Despite the many advantages to the vendor of a SaaS offering, the fact that cash is not received as quickly in a SaaS environment as it is in a traditional software environment requires those in finance to pay very close attention to metrics that will predict future revenue and cash flow. One of the most valuable metrics to review is churn rate. By knowing which customers failed to renew their subscriptions, finance leaders can not only more accurately forecast, but also manage the measure and use the information to reduce the churn rate. Remember, customer retention is the name of the game in a SaaS model.
Given the cash challenges that can present themselves in a SaaS model, special attention needs to be paid to shortening the order to cash cycle. Just a few areas to focus on to accomplish this are invoicing and collecting receivables. Automated billing and automated payment tools should be employed to increase administrative efficiencies and collect cash from customers as quickly as possible.
On-premises software providers should be asking themselves if they could benefit from investing in the modifications needed to migrate from an ISV to a SaaS provider. If so, proper attention should be paid to product engineering as well as the core business functions necessary for success. How a SaaS provider generates leads, what pricing strategy will be used initially, and methods to utilize customers as referral sources need to be explored.
Because customer renewals are critical to success, creating loyal customers through excellence is service delivery is also a must.
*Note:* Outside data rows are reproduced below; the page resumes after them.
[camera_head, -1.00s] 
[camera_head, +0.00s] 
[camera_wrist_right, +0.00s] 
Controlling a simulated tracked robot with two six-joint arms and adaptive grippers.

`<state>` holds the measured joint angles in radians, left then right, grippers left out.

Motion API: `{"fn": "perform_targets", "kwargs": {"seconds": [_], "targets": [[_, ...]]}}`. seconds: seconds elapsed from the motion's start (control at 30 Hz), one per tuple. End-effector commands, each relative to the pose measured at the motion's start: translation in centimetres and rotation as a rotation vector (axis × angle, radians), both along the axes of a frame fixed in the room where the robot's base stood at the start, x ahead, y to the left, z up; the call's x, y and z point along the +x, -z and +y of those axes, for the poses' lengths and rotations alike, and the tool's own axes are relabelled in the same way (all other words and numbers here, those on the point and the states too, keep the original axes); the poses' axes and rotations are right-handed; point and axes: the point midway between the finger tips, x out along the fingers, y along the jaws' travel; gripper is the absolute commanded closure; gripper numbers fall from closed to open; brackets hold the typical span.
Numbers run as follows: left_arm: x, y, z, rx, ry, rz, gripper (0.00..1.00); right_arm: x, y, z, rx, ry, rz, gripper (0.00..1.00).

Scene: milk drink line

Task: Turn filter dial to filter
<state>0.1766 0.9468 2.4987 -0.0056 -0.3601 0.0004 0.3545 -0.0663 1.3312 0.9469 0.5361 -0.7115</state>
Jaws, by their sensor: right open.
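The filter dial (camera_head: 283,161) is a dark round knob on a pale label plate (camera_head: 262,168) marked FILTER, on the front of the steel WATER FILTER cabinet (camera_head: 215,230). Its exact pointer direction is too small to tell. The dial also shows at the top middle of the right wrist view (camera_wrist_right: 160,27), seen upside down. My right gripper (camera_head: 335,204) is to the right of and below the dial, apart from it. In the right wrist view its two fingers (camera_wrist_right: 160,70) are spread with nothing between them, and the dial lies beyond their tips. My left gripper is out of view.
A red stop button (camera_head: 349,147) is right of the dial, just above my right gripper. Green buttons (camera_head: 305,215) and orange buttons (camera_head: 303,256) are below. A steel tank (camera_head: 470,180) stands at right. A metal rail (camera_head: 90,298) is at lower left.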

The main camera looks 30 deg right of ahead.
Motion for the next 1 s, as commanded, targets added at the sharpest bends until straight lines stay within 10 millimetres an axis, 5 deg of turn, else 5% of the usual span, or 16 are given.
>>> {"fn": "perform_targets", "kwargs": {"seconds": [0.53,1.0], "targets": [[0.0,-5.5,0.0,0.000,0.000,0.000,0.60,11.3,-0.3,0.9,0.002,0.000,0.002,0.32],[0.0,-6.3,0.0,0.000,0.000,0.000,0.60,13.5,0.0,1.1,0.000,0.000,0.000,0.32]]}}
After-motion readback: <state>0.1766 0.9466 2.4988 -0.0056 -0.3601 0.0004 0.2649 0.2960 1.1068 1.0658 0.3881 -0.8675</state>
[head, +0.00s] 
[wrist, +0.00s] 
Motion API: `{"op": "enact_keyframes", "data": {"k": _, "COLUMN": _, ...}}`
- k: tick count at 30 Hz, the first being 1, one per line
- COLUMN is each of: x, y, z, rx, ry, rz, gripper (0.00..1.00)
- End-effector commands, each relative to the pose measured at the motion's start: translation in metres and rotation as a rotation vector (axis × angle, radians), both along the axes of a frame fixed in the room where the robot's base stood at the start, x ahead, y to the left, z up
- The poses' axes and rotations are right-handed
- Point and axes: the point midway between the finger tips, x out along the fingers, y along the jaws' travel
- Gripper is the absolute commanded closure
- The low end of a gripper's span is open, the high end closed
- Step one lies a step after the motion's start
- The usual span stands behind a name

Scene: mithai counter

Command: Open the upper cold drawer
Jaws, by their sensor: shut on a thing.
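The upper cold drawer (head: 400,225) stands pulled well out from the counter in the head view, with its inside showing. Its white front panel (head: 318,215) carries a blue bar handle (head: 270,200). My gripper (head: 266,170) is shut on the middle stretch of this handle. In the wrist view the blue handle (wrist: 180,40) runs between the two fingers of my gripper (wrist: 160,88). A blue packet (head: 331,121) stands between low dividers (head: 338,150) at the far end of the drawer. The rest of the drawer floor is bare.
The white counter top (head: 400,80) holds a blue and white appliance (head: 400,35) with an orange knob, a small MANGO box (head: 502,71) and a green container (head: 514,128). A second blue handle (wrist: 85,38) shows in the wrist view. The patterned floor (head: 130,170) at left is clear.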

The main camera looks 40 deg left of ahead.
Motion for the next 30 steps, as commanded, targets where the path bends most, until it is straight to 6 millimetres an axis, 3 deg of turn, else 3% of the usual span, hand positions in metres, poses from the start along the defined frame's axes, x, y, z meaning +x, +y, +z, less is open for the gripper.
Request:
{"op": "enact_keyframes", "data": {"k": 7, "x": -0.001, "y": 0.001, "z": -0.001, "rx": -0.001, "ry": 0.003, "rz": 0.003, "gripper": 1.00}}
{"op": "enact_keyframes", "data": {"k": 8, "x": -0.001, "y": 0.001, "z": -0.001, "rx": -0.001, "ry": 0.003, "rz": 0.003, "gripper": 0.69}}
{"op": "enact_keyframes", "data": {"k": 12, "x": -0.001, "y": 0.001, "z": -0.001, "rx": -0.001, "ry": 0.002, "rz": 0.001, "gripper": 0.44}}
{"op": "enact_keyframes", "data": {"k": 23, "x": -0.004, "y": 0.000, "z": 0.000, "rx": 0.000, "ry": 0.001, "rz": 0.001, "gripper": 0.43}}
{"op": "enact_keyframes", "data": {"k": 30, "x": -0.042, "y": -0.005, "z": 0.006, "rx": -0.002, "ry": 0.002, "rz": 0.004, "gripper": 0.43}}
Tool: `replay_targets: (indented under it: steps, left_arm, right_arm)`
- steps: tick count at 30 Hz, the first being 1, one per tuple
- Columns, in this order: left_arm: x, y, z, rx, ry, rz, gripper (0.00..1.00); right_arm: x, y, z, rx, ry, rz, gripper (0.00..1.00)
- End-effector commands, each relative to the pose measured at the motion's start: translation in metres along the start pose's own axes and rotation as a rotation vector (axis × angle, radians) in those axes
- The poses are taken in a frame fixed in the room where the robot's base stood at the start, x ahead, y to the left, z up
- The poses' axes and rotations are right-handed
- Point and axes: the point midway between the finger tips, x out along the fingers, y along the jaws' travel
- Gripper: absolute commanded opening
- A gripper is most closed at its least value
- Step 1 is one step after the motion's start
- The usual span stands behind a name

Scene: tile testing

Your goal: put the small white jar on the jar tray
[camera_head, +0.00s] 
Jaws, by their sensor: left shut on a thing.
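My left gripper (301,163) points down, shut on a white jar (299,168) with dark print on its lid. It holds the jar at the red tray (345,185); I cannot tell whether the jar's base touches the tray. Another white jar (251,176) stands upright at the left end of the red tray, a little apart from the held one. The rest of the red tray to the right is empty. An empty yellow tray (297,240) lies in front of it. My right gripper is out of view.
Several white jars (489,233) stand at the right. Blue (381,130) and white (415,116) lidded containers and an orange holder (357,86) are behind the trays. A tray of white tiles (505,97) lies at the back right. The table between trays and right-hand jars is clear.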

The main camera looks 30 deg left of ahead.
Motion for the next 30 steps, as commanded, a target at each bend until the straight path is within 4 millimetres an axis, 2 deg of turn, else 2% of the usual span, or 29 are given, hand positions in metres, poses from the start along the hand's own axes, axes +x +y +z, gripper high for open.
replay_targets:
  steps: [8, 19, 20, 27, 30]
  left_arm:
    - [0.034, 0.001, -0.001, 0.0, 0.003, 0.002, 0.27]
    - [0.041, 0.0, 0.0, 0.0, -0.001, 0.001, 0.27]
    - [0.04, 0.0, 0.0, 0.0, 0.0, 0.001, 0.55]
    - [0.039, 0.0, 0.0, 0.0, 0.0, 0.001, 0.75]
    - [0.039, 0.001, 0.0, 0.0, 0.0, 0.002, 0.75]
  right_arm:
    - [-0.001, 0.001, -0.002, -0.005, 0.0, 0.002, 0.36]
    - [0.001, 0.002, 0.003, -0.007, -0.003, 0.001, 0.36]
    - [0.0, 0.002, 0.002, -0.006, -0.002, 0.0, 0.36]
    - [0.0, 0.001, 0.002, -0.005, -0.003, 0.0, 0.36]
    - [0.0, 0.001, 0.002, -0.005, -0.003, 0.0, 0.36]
Finance in a SaaS environment should be viewed through a new lens. The accounting treatment advantages inherent in the SaaS model should be exploited, new metrics should be analyzed, and processes should be streamlined. There is no denying that SaaS is the way of the future for delivery of many software products. Independent software vendors can certainly thrive in a SaaS world if they focus on the changes that need to be made across the business as a whole.